> **Problem details**
Where a line contains the word "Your", copy that line in full.

━━━ Materials provided

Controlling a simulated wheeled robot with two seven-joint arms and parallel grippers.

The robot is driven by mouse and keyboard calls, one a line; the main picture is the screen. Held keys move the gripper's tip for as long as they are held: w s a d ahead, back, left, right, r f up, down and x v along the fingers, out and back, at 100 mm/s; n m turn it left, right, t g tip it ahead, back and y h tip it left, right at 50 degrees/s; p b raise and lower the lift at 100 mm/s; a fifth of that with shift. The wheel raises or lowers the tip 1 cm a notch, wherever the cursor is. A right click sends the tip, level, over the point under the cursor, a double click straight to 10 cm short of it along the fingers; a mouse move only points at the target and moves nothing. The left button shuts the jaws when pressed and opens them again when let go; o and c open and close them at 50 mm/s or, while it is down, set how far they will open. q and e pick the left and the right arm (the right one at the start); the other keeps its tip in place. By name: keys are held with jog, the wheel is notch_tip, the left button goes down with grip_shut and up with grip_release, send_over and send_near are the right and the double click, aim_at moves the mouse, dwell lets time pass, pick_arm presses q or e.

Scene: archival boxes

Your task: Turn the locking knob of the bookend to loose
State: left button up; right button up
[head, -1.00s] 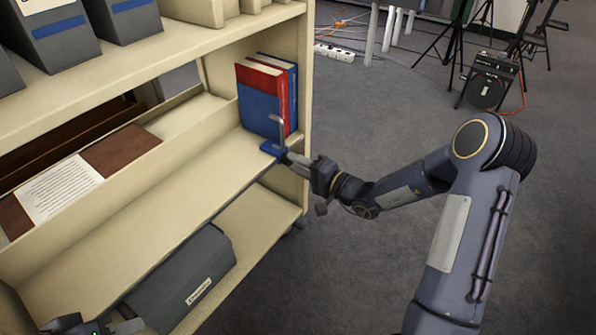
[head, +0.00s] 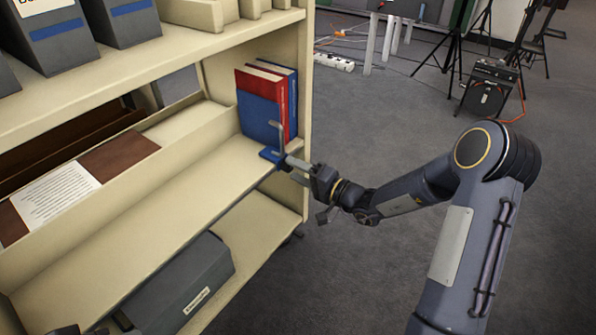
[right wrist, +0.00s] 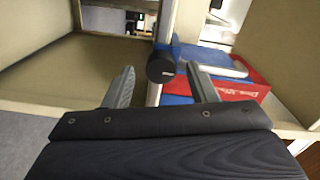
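The bookend has a blue base (head: 271,155) and a thin metal upright (head: 281,133). It stands on the middle shelf against the red and blue books (head: 262,110). In the right wrist view its dark round knob (right wrist: 160,68) sits in the gap between my right gripper's (right wrist: 161,80) two fingers, with space showing on both sides. My right gripper is open and also shows in the head view (head: 293,163), close in front of the bookend. The knob's setting cannot be read. My left gripper (head: 95,330) is mostly cut off at the bottom left edge.
The cream shelf unit's middle shelf (head: 150,215) is bare left of the bookend. A grey archival box (head: 185,285) lies on the lower shelf. A shelf post (head: 306,80) stands right of the books. Grey boxes (head: 60,40) stand on the top shelf.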

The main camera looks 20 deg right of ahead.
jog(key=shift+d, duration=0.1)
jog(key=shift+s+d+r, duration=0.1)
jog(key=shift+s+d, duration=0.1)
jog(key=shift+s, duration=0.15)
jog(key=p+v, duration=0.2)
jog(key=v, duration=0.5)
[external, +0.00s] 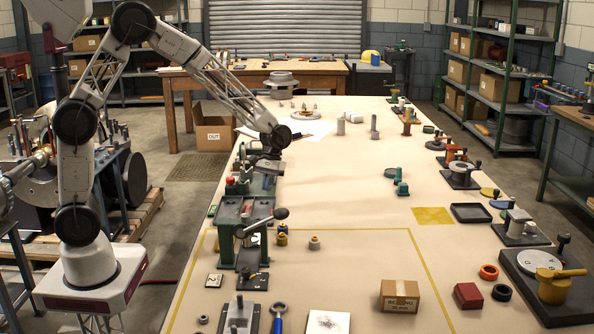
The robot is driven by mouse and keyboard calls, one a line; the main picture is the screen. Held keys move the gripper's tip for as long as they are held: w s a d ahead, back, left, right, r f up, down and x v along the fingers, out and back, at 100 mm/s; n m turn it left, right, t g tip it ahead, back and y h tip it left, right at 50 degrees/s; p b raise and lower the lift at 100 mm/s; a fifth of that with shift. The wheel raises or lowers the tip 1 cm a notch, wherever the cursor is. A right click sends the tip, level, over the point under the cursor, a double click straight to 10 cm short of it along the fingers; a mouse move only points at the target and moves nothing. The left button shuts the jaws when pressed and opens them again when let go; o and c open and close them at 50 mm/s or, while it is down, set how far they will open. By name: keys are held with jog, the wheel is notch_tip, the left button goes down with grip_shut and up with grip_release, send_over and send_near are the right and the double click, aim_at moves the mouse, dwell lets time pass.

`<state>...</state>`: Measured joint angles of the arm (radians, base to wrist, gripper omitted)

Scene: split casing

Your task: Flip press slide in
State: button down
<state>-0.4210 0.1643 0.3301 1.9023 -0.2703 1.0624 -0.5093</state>
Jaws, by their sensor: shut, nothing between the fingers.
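A green press (232,218) stands at the left side of the long table. A lever with a dark ball knob (281,213) sticks out to its right. A dark plate (254,281) lies at its foot; I cannot tell whether it is the slide. My gripper (265,172) reaches down over the far side of the press, near a green-and-dark fixture with a red knob (230,181). It is shut and holds nothing. The fingertips are small and partly lost among the parts there, so I cannot tell whether they touch anything.
Small brass and grey parts (314,243) stand right of the press. A cardboard box (399,296), a red block (468,296) and a black tray (471,213) lie further right. Several fixtures line the right edge. The middle of the table is mostly clear.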

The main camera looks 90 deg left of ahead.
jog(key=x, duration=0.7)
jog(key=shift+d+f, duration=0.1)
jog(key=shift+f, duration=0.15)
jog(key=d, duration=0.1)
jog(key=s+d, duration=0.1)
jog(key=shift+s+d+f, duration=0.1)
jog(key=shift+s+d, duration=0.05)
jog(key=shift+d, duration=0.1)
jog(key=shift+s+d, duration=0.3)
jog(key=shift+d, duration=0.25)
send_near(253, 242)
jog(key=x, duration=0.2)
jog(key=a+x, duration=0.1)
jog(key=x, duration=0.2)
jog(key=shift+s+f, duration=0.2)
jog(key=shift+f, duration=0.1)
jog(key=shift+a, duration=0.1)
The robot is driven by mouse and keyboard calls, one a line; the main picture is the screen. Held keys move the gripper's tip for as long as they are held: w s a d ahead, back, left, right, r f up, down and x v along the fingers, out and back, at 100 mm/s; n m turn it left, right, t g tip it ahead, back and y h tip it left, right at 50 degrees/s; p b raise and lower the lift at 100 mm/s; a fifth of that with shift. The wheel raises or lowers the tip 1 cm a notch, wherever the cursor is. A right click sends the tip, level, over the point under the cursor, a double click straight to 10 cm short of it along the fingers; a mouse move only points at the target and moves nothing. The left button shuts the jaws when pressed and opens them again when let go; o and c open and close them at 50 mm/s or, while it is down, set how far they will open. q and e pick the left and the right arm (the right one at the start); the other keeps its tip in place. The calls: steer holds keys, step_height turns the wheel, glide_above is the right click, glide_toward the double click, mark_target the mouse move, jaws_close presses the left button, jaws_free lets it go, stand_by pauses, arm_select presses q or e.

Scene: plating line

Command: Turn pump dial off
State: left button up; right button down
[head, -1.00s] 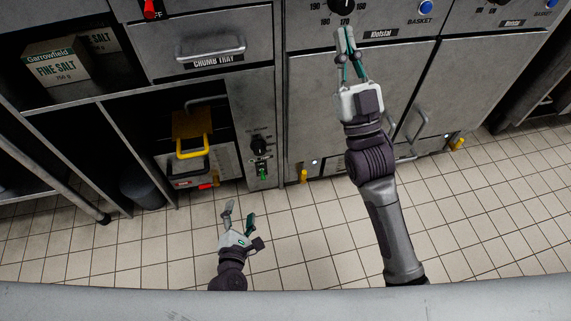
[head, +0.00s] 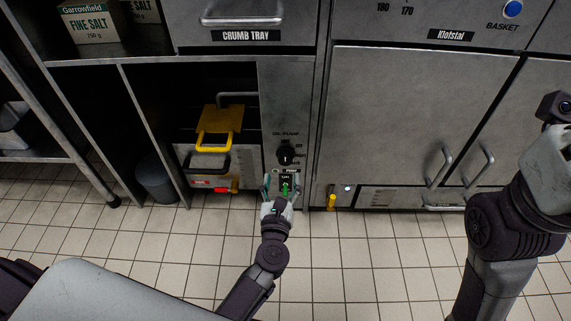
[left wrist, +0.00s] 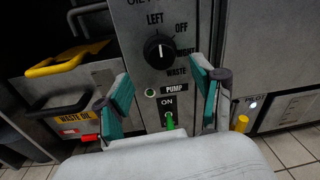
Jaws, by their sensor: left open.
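The black round pump dial (head: 286,155) is on a grey panel, and it shows larger in the left wrist view (left wrist: 158,50). The words LEFT, OFF, RIGHT and WASTE are printed around it. Its white mark seems to point up, but I cannot tell exactly to which word. Below it are the PUMP label and a green switch lever (left wrist: 169,121) beside the word ON. My left gripper (head: 281,184) is open and empty, low in front of the panel. Its fingers stand either side of the switch, below the dial. My right gripper's fingers are out of view.
A yellow handle (head: 214,140) and a WASTE OIL container with a red part (left wrist: 88,137) are left of the panel. A yellow knob (head: 331,202) is to the right. A dark bin (head: 155,178) stands on the tiled floor. Cabinet doors fill the right.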

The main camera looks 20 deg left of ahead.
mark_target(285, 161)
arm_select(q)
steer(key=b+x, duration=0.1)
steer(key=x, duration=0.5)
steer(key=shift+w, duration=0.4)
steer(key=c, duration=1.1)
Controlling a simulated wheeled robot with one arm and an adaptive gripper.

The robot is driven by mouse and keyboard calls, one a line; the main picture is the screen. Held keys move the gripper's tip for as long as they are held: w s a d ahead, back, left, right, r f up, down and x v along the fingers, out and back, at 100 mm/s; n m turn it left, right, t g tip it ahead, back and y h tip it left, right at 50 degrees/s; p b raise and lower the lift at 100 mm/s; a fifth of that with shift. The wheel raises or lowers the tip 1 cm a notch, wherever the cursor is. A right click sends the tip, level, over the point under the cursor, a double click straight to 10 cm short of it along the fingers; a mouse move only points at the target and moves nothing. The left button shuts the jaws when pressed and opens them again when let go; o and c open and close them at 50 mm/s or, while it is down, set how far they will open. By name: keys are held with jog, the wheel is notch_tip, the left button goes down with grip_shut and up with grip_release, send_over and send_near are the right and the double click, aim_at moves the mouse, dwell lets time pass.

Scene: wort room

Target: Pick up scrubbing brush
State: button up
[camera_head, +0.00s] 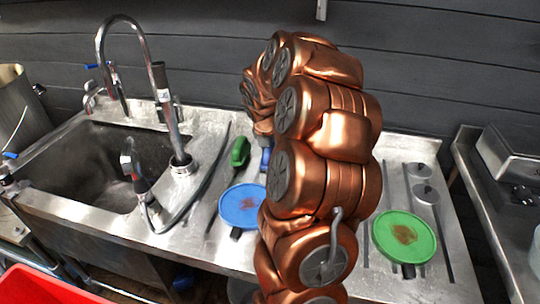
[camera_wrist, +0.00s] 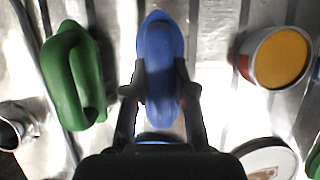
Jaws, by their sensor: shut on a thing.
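A blue scrubbing brush (camera_wrist: 161,35) is between the two dark fingers of my gripper (camera_wrist: 160,88) in the wrist view. The fingers press on its sides, and its front end sticks out ahead of them. In the head view a small blue part of it (camera_head: 265,160) shows beside my copper arm, which hides the rest and my gripper. A green scrubbing brush (camera_wrist: 73,77) with a looped handle lies to the left, apart from my gripper; it also shows in the head view (camera_head: 240,151). I cannot tell whether the blue brush is clear of the steel counter.
The steel counter (camera_head: 205,235) holds a blue round lid (camera_head: 242,205) and a green round lid (camera_head: 404,238). A sink (camera_head: 85,165) with a tall faucet (camera_head: 150,75) is at left. An orange-topped round container (camera_wrist: 280,57) stands right of the blue brush.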

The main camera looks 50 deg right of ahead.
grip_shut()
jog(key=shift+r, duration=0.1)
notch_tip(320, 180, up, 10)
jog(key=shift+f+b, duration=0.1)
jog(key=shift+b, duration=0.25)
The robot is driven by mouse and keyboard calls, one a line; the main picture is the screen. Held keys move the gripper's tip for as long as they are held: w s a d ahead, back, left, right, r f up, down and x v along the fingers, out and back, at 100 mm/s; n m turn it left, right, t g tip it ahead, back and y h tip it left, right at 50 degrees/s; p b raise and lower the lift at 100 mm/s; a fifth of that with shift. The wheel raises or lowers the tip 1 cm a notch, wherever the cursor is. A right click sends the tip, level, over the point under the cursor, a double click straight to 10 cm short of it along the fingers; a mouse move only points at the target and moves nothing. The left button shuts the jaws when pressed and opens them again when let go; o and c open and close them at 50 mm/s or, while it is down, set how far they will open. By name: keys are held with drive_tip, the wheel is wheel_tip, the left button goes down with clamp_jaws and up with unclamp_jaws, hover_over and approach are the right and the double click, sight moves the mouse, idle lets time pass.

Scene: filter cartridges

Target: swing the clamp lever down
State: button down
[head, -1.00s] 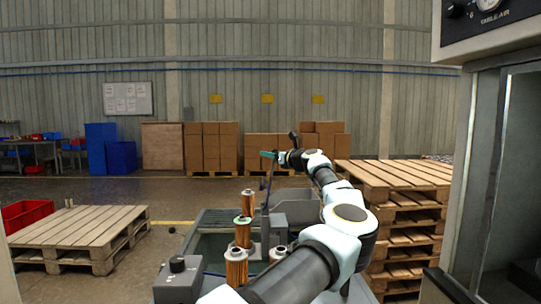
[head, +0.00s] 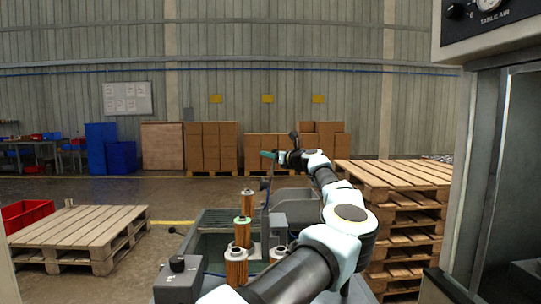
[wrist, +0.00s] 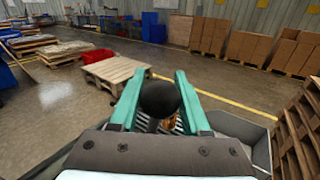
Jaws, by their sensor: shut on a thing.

━━━━━━

> **Completed task**
Your task: Turn the locking knob of the bookend to loose
Your task: Flip press slide in

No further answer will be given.